Daneben stellte der Verwaltungschef die Wirtschaftspläne 2025 für die beiden Eigenbetriebe Wasser und Abwasser vor. Demnach wird die Neulußheimer Wasserversorgung voraussichtlich einen Überschuss in Höhe von 47 300 Euro erzielen, während die Abwasserversorgung einen Verlust von 20 900 Euro erwartet. Beide Beträge berücksichtigen bereits die höheren Gebühren, die der Gemeinderat – wie zu erwarten war – auf Vorschlag der Verwaltung beschloss.

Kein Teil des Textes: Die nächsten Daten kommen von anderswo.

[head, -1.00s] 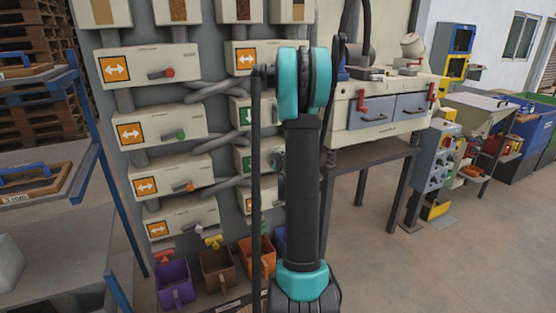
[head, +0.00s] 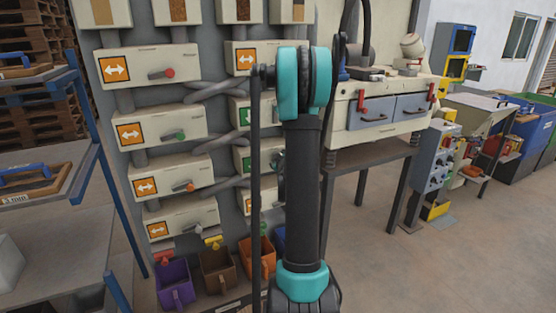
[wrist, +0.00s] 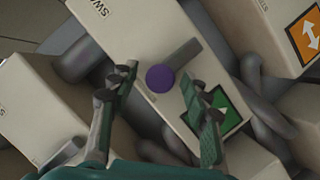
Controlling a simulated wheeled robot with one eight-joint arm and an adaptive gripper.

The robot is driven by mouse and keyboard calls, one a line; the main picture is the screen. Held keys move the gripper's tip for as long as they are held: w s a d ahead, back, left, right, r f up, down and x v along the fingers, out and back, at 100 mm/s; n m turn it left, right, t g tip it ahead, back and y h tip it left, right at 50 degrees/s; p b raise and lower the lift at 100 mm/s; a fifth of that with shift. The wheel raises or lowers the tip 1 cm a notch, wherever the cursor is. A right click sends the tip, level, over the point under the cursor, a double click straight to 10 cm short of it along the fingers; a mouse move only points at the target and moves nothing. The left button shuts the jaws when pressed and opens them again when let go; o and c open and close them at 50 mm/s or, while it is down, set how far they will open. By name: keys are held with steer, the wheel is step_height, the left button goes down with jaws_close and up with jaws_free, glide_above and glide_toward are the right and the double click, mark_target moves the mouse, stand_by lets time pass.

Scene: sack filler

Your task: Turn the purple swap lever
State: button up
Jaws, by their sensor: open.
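The purple swap lever (wrist: 161,78) has a round purple hub and a grey bar pointing to the upper right in the wrist view. It sits on a cream box with lettering starting "SW" (wrist: 125,35). A green label with a white arrow (wrist: 226,110) is on the same box, below the lever. My gripper (wrist: 157,80) is open, one finger to the left of the hub and one to the right, near the bar. I cannot tell whether a finger touches the lever. In the head view my arm hides the gripper and the purple lever.
Other cream boxes with levers, such as the red-knobbed one (head: 151,65) and the green-knobbed one (head: 160,136), line the panel, with grey pipes between. A blue-framed rack (head: 100,185) stands left. Coloured scoops, including a purple one (head: 175,283), sit below. The floor at right is mostly clear.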

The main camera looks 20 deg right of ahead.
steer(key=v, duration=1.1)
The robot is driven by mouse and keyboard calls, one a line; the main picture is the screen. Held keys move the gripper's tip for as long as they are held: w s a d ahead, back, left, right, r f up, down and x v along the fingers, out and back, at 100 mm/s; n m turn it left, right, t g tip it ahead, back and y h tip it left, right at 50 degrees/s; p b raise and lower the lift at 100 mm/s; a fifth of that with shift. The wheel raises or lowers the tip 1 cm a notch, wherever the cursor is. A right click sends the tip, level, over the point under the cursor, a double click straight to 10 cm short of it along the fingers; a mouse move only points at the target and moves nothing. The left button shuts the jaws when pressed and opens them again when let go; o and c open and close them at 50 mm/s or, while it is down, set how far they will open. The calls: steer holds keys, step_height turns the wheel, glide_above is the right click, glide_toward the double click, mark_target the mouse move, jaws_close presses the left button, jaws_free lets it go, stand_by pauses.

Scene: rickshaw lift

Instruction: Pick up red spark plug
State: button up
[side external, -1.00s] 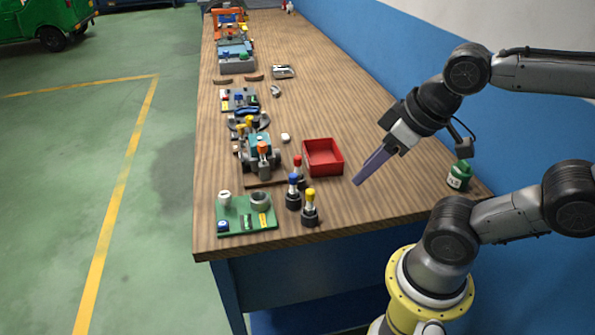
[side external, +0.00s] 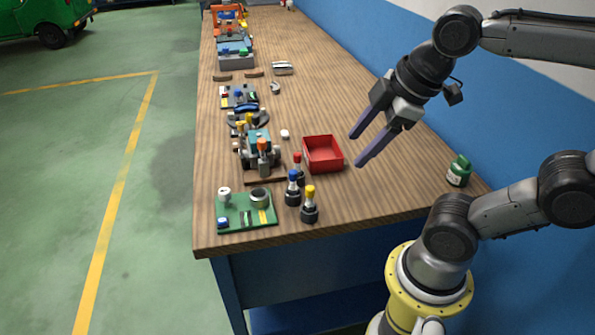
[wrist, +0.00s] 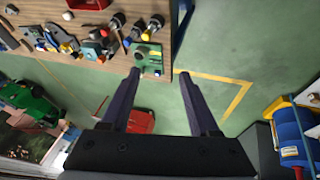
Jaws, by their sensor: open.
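In the wrist view the red spark plug (wrist: 116,21) is at the upper left of the fingers, beside the other two. My gripper (side external: 357,150) is open and empty, above the bench and to the right of the plugs. In the wrist view my gripper (wrist: 160,72) points toward the bench end and floor.
A red tray (side external: 323,168) lies just behind and right of the plugs. An engine-like assembly (side external: 258,154) and a green board (side external: 232,217) stand to their left. Bare bench lies right of the tray.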

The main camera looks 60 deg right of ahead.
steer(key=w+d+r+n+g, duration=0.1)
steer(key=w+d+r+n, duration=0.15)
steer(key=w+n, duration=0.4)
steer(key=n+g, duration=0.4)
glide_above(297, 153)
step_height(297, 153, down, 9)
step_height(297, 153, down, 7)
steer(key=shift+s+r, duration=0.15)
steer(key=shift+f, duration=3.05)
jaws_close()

Vorschläge der verschiedenen Fraktionen
All die Zahlenwerke können die Kommunalpolitiker nun über die Feiertage verdauen, bis sie diese im Januar in den Fachausschüssen beraten. Das gilt auch für die Anträge der Fraktionen zum Haushalt, die Kämmerer Strittmatter gegebenenfalls noch einpflegen muss. Die Sozialdemokraten etwa regten bauliche Vorkehrungen an, die in der Waghäuseler Straße am südlichen Ortseingang Raser ausbremsen. Diese sollten zunächst provisorisch eingerichtet werden, um ihre Wirkung zu überprüfen. Darüber hinaus schlug SPD-Fraktionschef Hanspeter Rausch vor, die Bürger mit Zuschüssen zu privaten Klimaschutzmaßnahmen zu motivieren. So könnten die ersten 30 Personen, die einen Klimacheck, und die ersten 20, die eine Thermografie-Analyse beantragen, mit einem bestimmten Betrag unterstützt werden. Dafür sollten im Etat rund 2000 Euro bereitgestellt werden.
Die Freien Wähler forderten je 5000 Euro für die Planung ihnen wichtiger Projekte. Dazu zählten die Sanierung der Sanitäranlagen, des Dachs und der Küche der Grillhütte, das Dach im Pausenhof der Lußhardt-Schule, der Austausch der Nachtspeicheröfen im Alten Bahnhof sowie das Nachrüsten der Veranstaltungstechnik in der Heidemann- und in der Hardthalle.
Die Wählervereinigung Wir für Neulußheim hielt 30 000 Euro für nötig, um den Starkregen am 13. August zu analysieren, Handlungsoptionen für die Kommune und Hauseigentümer für künftige derartige Wetterextreme zu erarbeiten sowie diese den Bürgern in einer Informationsveranstaltung vorzustellen.
Monika Schroth (Grüne) wies auf die fehlenden Fahrbahnmarkierungen in der Hockenheimer Straße hin. Das solle nachgeholt werden, da diese gerade bei schlechtem Wetter als Orientierungshilfe dienten und so die Verkehrssicherheit erhöhten. Außerdem regte sie einen Trinkwasserspender bei der Lußhardt-Schule an und forderte, die längst geplanten Bügelfahrradständer an öffentlichen Gebäuden wie dem Haus der Feuerwehr und der Heidemann-Halle endlich zu installieren. Dass sie erneut Mittel für Blühsamen beantragen würde, hatte Bürgermeister Weirether geahnt und den entsprechenden Haushaltsansatz bereits etwas erhöht.